Research into recommender systems took off with the Netflix challenge, which started in 2006. For three years many contenders worked hard to achieve the prescribed error threshold. Finally, in 2009 Netflix awarded the prize, one million dollars.
Kaggle is a direct descendant of that formula. Define the problem, provide some data, choose the evaluation metric, optionally arrange for a prize, go. Works like a charm. However, there is a problem with how the incentives are set up. The motivation is very narrow: maximize the score to climb the leaderboard.
On one hand, it’s good - simple and transparent. On the other, in real world the score is just one of the pieces of a solution. Optimizing the score at any price does not favor simple, robust, production ready systems. We touched on this in an earlier article, Kaggle vs industry. From the horse’s mouth:
We evaluated some of the new methods offline but the additional accuracy gains that we measured did not seem to justify the engineering effort needed to bring them into a production environment.
If you’d like to learn more about the technology, here’s Edwin Chen’s summary of what went into winning the Netflix Prize. Digging into the papers may cause your head to spin, but a short version is that matrix factorization emerged as a winning technique.
Some improvements appeared in the recent years, notably incorporating side information. In case of movies, side information would be a genre, year, director, cast, and so on.
Another trend is to emphasize ranking explicitly, instead of minimizing RMSE on ratings (RMSE is a very lousy metric for recommendation).

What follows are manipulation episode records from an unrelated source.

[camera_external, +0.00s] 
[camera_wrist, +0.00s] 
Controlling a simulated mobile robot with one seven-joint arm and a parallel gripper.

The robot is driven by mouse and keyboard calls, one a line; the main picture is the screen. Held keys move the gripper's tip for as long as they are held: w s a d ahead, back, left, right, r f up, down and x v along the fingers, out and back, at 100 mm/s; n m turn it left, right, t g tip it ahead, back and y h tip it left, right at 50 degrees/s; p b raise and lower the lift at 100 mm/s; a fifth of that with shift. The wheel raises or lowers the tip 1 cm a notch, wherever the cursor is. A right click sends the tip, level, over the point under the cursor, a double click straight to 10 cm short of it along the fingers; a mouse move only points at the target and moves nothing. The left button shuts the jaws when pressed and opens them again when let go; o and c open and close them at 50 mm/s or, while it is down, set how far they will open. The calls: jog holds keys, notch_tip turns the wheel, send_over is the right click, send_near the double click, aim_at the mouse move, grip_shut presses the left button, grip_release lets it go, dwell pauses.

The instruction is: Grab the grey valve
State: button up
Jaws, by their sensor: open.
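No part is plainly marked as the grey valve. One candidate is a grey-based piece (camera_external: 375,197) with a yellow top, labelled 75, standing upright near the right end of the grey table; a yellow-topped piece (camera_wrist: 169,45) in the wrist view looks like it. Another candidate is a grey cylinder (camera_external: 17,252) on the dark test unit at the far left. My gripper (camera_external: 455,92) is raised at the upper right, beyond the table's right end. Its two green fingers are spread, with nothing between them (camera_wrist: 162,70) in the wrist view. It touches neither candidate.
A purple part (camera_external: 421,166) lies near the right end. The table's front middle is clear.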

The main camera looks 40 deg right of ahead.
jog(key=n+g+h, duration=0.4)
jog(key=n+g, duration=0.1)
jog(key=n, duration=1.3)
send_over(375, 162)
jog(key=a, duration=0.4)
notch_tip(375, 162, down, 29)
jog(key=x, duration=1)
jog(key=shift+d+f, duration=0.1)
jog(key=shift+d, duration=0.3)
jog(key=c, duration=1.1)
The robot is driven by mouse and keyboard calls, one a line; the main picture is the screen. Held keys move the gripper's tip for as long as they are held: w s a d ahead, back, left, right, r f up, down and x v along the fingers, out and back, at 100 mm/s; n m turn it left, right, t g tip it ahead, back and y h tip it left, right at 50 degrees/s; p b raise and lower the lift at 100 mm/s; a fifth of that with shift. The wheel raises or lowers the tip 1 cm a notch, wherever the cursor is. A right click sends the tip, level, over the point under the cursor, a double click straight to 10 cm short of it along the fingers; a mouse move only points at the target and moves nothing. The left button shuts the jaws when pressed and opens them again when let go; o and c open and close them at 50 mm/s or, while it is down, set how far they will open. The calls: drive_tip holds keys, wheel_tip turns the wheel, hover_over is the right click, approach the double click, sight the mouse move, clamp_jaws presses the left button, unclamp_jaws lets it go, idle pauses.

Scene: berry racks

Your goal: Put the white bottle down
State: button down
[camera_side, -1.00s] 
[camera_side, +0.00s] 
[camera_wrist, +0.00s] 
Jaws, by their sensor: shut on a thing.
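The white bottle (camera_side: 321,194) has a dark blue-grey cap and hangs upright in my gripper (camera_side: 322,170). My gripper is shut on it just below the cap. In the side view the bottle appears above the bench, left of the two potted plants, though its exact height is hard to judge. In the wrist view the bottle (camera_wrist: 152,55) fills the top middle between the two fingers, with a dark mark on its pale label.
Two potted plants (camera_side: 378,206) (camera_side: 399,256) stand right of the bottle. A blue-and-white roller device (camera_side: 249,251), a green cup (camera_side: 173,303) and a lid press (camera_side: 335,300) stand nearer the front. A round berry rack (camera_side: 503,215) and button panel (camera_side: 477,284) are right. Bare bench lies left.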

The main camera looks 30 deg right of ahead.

Ranking-based methods focus on finding most worthwhile items.
Finally, it’s often the case that there are no explicit ratings, just some observations: a user visited these pages, watched this, listened to that. Accordingly, methods have been developed for dealing with implicit feedback like that.
Recommender systems now
These days we have many sophisticated recommendation algorithms, but systems in the wild still don’t look too impressive. In particular, we haven’t seen any interactive movie recommenders. The reason is probably high computational cost, especially for sites with many users.
There is a 2013 video of Chris Bishop - yes, that one - showing a system where you drag a movie title to the left or to the right to indicate how much you like it, and the other movies on the screen rearrange to reflect the change.
Microsoft even produced a system called Matchbox capable of online training, with intent to use in a commercial service. Apparently it took the shape of Project Emporia, a news recommender based on Twitter data:
Project Emporia is a joint FUSE Labs/Microsoft Research project that uses Matchbox to provide a content-based recommender system for the real-time web. The key idea is to learn about the relevance of content snippets called tweets from explicit like/dislike feedback provided by users and bootstrapped from the content of Twitter lists.
To understand why interactivity is important, let’s look at Chris Dixon’s idea maze for AI startups. Chris talks about Pareto principle, or 80/20 rule:
As a rule of thumb, you’ll spend a few months getting to 80% and something between a few years and eternity getting the last 20%. (…) At this point in the maze you have a choice. You can either 1) try to get the accuracy up to near 100%, or 2) build a product that is useful even though it is only partially accurate. You do this by building what I like to call a “fault tolerant UX.”
That top box represents a system which isn’t perfect, but offers instantanous feedback to the user.
You could also argue Google search itself is a fault tolerant UX: showing 10 links instead of going straight to the top result lets the human override the machine when the machine gets the ranking wrong. Building a fault tolerant UX (…) does mean a very different set of product requirements. In particular, latency is very important when you want the human and machine to work together.
With Google search, you enter a query and sometimes the first result works, sometimes the second or third, and sometimes you re-write the query to get better results. All in a matter of seconds.
In case of movies, it would be like: rate this, rate that, get some recommendations. Add a star here, subtract half-star there. Watch how this affects results, and explore. Where’s that interactivity, where’s an app you can tinker with in real time? Nowhere to be seen. That’s why we’ll build one.
We already have the name for it: MovieMood, and a clear view of how it will work. The idea entails trading some of the technological sophistication for speed, while still being able to offer relevant recommendations. Here’s the preliminary UI design:
The panel on the left show unrated movies, the panel on the right - your ratings. On the left there are a few tabs, the most important of which is recommendations. When you add or modify a rating, recommendations will refresh automatically.